Greece is understood to be under pressure from fellow EU leaders including German Chancellor Olaf Scholz not to block the start of EU accession talks with its neighbour Albania.
Athens recently declined to sign a joint letter from the 27 European Union member states on the opening of negotiations on the first package of EU accession chapters.
Greece’s objections centre around the ongoing case concerning elected Fredi Beleri, an ethnic Greek Albanian elected as mayor of the city of Himara, despite being arrested ahead of the May 14 local elections after being accused of buying votes. The detention of the ethnic Greek mayor has sparked strong criticism from Athens and soured relations between Greece and Albania.

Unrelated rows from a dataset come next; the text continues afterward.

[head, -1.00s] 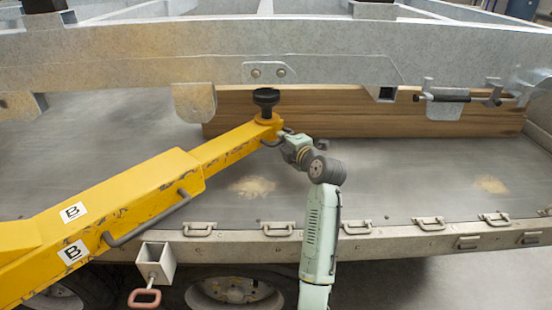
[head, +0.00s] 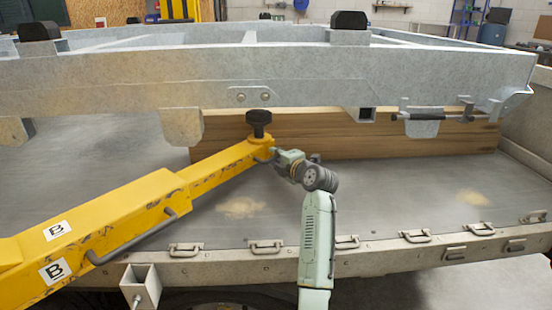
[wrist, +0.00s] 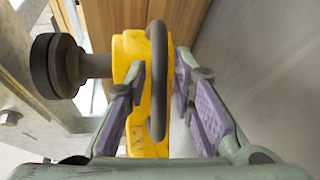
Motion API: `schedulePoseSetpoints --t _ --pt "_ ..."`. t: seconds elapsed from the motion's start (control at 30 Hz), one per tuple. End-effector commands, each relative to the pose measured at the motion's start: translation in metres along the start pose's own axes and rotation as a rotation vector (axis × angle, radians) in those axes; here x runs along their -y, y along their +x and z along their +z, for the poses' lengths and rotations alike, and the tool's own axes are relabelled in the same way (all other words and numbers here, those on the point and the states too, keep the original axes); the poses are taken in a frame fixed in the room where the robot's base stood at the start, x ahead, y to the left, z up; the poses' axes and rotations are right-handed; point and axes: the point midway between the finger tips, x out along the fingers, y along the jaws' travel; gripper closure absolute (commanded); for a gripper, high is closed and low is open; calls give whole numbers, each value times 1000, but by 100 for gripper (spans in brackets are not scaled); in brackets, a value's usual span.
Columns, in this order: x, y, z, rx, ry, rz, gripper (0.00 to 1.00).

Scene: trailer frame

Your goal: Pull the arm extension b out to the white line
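The yellow arm extension b (head: 228,165) sticks out of the thicker yellow arm (head: 110,220) marked B, at the left in the head view. A black round pad on a post (head: 258,122) stands on its outer end, under the grey frame. A dark handle (wrist: 157,80) runs along the extension's end face in the wrist view. My gripper (head: 277,157) is at this end. Its purple-padded fingers (wrist: 160,62) are open, one on each side of the handle, with small gaps showing. I cannot make out a white line on the extension.
The galvanized frame (head: 200,85) lies just above my gripper. A wooden beam (head: 340,137) stands behind it on the grey deck (head: 380,190). Metal latches (head: 265,247) line the deck's near edge. Deck to the right of my arm is mostly clear.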

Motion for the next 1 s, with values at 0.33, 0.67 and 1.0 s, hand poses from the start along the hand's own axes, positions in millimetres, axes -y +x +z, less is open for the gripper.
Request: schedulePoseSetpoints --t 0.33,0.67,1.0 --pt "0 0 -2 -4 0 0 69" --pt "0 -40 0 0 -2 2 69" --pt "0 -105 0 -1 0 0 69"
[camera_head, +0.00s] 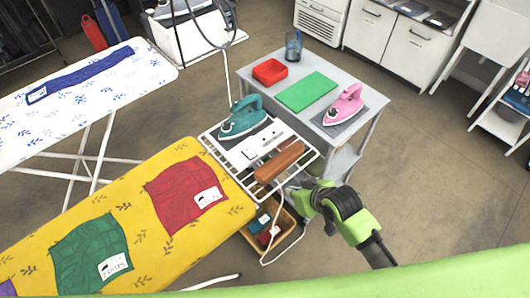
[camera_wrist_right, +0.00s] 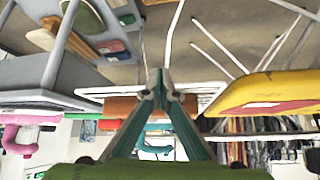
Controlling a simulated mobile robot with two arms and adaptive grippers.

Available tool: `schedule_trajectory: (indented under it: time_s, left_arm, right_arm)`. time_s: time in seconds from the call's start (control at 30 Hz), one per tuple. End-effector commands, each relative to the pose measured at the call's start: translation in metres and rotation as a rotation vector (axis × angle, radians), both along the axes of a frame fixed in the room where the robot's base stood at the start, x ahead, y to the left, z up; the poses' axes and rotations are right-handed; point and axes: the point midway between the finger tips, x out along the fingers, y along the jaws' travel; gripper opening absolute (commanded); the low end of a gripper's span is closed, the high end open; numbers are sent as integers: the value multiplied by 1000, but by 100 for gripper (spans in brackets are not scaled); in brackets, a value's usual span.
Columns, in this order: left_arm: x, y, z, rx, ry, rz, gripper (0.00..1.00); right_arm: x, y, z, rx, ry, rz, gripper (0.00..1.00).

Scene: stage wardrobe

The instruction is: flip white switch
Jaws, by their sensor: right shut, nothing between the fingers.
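A white block with a small dark mark, apparently the switch (camera_head: 250,154), sits on the wire iron rest (camera_head: 228,165) at the end of the yellow ironing board (camera_head: 105,222). The switch cannot be made out in the right wrist view. My right gripper (camera_head: 292,190) is beside the rest's near right edge, close to a brown wooden block (camera_head: 279,162). Its fingertips are small and partly hard to see in the head view. In the right wrist view the fingers (camera_wrist_right: 158,80) are shut and empty, with the brown block (camera_wrist_right: 122,105) behind them. My left gripper is not in view.
A teal iron (camera_head: 243,117) stands on the rest. Open floor lies right.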

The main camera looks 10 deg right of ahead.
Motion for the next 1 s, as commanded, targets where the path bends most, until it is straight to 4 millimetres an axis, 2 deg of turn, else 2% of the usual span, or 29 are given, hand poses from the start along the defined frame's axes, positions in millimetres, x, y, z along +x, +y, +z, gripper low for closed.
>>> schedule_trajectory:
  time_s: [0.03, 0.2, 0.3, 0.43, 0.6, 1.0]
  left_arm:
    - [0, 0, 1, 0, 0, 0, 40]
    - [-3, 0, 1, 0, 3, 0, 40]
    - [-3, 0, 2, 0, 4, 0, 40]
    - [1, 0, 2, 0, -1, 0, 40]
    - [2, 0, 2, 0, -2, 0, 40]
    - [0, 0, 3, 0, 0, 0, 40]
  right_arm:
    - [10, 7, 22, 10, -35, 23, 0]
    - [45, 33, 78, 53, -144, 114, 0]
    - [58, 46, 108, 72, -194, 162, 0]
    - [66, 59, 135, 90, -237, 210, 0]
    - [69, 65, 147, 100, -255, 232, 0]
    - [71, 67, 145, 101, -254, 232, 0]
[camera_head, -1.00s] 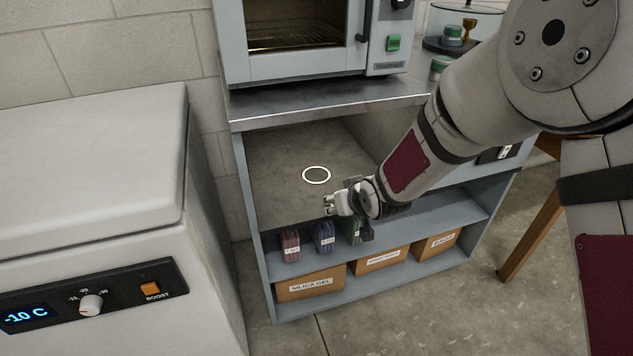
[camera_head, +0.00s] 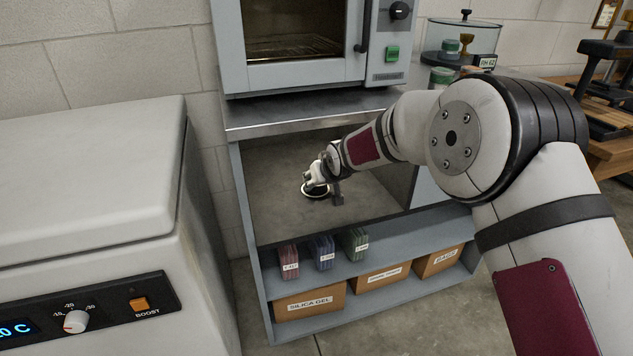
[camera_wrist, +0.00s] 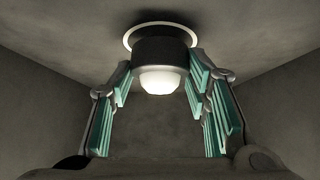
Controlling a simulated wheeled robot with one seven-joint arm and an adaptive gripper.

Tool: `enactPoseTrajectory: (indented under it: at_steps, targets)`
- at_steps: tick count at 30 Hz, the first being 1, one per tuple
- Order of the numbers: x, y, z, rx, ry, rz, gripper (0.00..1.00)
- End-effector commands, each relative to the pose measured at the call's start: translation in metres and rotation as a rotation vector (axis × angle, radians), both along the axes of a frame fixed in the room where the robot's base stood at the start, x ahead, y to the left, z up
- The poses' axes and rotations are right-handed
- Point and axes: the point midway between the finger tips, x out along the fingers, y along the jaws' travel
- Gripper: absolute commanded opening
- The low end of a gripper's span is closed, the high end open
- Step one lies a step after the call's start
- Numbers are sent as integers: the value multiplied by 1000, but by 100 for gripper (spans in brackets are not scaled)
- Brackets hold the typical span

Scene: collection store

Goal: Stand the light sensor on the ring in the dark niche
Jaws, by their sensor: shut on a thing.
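The light sensor (camera_wrist: 160,54), a dark round body with a pale dome, is between the teal-padded fingers of my gripper (camera_wrist: 161,76) in the wrist view. My gripper is shut on it. Its dark base lies over the pale ring (camera_wrist: 127,38), whose rim shows around it. In the head view my gripper (camera_head: 318,173) is inside the niche (camera_head: 270,170), directly at the ring (camera_head: 304,191). The sensor is mostly hidden by my gripper there. I cannot tell whether its base touches the niche floor.
A grey counter (camera_head: 290,115) with an oven (camera_head: 300,75) lies above the niche. Below it a shelf holds coloured packs (camera_head: 323,250) and labelled boxes (camera_head: 310,303). A white freezer (camera_head: 90,180) stands left. The niche floor around the ring is clear.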

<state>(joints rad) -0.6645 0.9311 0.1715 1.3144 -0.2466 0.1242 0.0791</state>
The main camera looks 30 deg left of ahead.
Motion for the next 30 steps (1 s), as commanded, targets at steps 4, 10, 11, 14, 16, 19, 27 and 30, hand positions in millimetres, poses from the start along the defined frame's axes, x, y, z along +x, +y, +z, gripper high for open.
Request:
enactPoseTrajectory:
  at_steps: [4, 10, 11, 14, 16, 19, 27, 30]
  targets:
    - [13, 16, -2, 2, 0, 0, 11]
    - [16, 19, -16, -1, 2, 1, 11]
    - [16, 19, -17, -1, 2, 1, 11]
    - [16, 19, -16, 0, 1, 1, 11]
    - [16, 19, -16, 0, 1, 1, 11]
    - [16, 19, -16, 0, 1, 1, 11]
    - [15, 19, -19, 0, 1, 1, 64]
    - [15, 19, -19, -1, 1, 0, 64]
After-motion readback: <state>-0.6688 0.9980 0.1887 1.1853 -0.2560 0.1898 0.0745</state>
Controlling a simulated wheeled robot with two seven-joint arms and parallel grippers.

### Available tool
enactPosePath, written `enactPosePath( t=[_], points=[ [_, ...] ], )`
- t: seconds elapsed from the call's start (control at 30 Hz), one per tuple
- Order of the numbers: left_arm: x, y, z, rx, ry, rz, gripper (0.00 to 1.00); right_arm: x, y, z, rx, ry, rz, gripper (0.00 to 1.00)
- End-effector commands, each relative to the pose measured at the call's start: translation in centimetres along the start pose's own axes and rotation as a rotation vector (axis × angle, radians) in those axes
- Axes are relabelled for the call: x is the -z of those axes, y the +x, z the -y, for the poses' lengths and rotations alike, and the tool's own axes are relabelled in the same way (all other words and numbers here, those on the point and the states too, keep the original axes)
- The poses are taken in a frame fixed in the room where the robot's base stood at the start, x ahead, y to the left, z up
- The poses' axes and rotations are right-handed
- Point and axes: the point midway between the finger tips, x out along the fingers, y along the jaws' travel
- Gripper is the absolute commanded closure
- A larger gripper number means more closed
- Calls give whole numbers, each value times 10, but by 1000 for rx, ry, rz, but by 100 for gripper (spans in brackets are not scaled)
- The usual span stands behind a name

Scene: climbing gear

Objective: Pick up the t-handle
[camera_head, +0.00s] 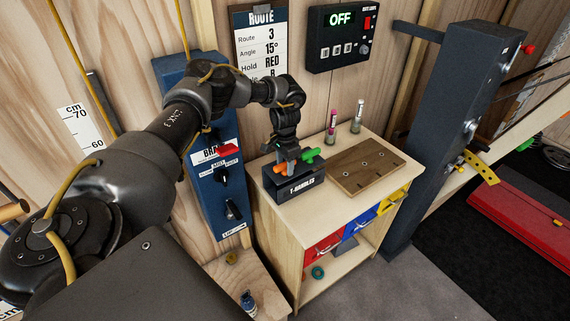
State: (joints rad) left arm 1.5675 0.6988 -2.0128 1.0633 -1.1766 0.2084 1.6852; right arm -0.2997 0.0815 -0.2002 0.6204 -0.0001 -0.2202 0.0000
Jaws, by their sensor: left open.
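A black holder labelled T-HANDLES (296,189) stands on the left part of the wooden cabinet top. A green t-handle (309,156) stands in it on the right side, and an orange t-handle (280,168) shows at its left. My left gripper (290,164) is open and points down over the holder, close to the t-handles. Its fingers partly cover them, and I cannot tell whether they touch either handle. My right gripper does not show.
A brown board (366,167) lies right of the holder. Two small bottles, one pink-topped (331,128) and one white-topped (357,117), stand behind it. A dark post (440,125) rises right of the cabinet.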

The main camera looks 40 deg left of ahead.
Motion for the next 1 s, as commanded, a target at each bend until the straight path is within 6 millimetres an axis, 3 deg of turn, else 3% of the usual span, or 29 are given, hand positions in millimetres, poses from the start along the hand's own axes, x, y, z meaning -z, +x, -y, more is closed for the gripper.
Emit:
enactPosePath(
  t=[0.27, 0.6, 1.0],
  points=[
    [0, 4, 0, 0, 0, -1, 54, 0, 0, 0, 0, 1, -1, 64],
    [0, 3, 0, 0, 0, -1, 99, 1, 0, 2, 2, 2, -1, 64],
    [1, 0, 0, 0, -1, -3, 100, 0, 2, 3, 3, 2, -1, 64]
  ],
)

Ahead of the meeting of the permanent representatives to the EU (Coreper) in December, Ekathimerini reports that Scholz has stressed through diplomatic channels that the accession process should not be treated as a bilateral matter.
The Spanish EU presidency has also reportedly expressed unhappiness with Greece's stance.
According to diplomatic sources consulted by Ekathimerini, Greece cannot afford to indefinitely block the letter after the completion of Albania's screening process, and Athens is considering approving it while looking at options to continue to exert pressure on Tirana to release Beleri.
Athens has repeatedly appealed for Beleri to be granted the opportunity to take the oath as the mayor of Himara, with officials threatening to block Albania’s EU accession process. Prime Minister Edi Rama was left off the invitation list for an informal summit of regional leaders hosted by Greece as a result.
In September, the EU-wide European People’s Party (EPP) also approved an urgent resolution put forward by Greece's New Democracy party calling for Beleri’s release.
However, Albanian politicians including Rama insist justice must take its course through the court system.
Prior to Beleri’s arrest Albania and Greece enjoyed relatively good relations thanks to their historic and cultural links, and shared membership of Nato and other international institutions.
Meanwhile, the foreign ministers of six Southeast European countries, including Greece, have united to advocate for the start of the EU accession negotiations with Bosnia & Herzegovina by the end of this year. The joint statement, issued after the Nato ministerial meeting in Brussels, underscored the political necessity of initiating accession negotiations with Bosnia. Croatian Foreign Minister Gordan Grlic-Radman said that in the current geopolitical context, any delay in the initiation of negotiations could heighten instability in the region and undermine positive momentum.